··· Given data

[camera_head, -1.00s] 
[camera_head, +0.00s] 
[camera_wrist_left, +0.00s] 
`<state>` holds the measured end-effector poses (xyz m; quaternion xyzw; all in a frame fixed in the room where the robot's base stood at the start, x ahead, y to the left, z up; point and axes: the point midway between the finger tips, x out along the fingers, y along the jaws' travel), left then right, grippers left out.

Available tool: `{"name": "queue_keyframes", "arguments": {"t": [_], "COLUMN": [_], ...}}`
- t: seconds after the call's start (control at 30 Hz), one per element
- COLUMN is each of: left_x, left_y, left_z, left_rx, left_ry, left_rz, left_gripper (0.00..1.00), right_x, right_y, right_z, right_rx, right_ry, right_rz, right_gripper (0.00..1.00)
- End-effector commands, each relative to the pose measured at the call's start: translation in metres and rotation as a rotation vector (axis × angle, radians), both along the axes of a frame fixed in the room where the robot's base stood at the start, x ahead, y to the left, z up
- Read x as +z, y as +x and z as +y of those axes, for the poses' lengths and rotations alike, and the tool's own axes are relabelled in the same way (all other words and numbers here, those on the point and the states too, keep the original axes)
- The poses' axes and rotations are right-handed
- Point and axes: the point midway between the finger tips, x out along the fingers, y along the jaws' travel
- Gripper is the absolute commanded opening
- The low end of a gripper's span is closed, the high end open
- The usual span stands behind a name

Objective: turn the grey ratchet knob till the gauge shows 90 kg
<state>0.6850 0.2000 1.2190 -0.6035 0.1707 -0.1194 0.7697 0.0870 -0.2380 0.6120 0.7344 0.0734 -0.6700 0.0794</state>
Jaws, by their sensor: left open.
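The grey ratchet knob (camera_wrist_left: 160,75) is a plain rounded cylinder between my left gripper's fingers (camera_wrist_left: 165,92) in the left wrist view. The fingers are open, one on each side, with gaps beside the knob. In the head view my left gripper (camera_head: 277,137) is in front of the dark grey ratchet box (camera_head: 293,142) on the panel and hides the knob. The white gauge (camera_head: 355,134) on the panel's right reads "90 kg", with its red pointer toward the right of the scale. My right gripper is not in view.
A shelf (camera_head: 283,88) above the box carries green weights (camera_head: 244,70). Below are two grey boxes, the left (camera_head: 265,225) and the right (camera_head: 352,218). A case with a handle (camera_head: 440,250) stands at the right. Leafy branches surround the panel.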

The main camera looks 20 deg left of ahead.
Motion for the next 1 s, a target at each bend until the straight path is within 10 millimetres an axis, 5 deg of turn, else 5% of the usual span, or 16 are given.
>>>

······

Exercise. Write out the data exactly as it stands.

Written reply.
[camera_head, -1.00s] 
[camera_head, +0.00s] 
[camera_wrist_left, +0.00s] 
`<state>` holds the measured end-effector poses (xyz m; quaternion xyzw; all in a frame fixed in the room where the robot's base stood at the start, x ahead, y to the left, z up; point and axes: the point midway between the finger tips, x out along the fingers, y along the jaws' travel), left then right, grippers left out.

Available tool: `{"name": "queue_keyframes", "arguments": {"t": [_], "COLUMN": [_], ...}}`
- t: seconds after the call's start (control at 30 Hz), one per element
- COLUMN is each of: left_x, left_y, left_z, left_rx, left_ry, left_rz, left_gripper (0.00..1.00), right_x, right_y, right_z, right_rx, right_ry, right_rz, right_gripper (0.00..1.00)
- End-effector commands, each relative to the pose measured at the call's start: translation in metres and rotation as a rotation vector (axis × angle, radians), both along the axes of a frame fixed in the room where the robot's base stood at the start, x ahead, y to the left, z up
- Read x as +z, y as +x and z as +y of those axes, for the poses' lengths and rotations alike, and the tool's own axes are relabelled in the same way (all other words and numbers here, those on the point and the states too, keep the original axes)
- The poses' axes and rotations are right-handed
- Point and axes: the point midway between the finger tips, x out along the fingers, y along the jaws' travel
- Gripper is the absolute commanded opening
- The low end of a gripper's span is closed, the high end open
- The usual span stands behind a name

Objective: turn the grey ratchet knob till the gauge shows 90 kg
<state>0.6850 0.2000 1.2190 -0.6035 0.1707 -0.1194 0.7697 0.0870 -0.2380 0.6120 0.7344 0.0734 -0.6700 0.0794</state>
Jaws, by their sensor: left open.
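The grey ratchet knob (camera_wrist_left: 160,75) is a plain rounded cylinder between my left gripper's fingers (camera_wrist_left: 165,92) in the left wrist view. The fingers are open, one on each side, with gaps beside the knob. In the head view my left gripper (camera_head: 277,137) is in front of the dark grey ratchet box (camera_head: 293,142) on the panel and hides the knob. The white gauge (camera_head: 355,134) on the panel's right reads "90 kg", with its red pointer toward the right of the scale. My right gripper is not in view.
A shelf (camera_head: 283,88) above the box carries green weights (camera_head: 244,70). Below are two grey boxes, the left (camera_head: 265,225) and the right (camera_head: 352,218). A case with a handle (camera_head: 440,250) stands at the right. Leafy branches surround the panel.

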The main camera looks 20 deg left of ahead.
Motion for the next 1 s, a target at each bend until the straight path is within 10 millimetres an axis, 5 deg of turn, else 5% of the usual span, or 16 are given.
>>>

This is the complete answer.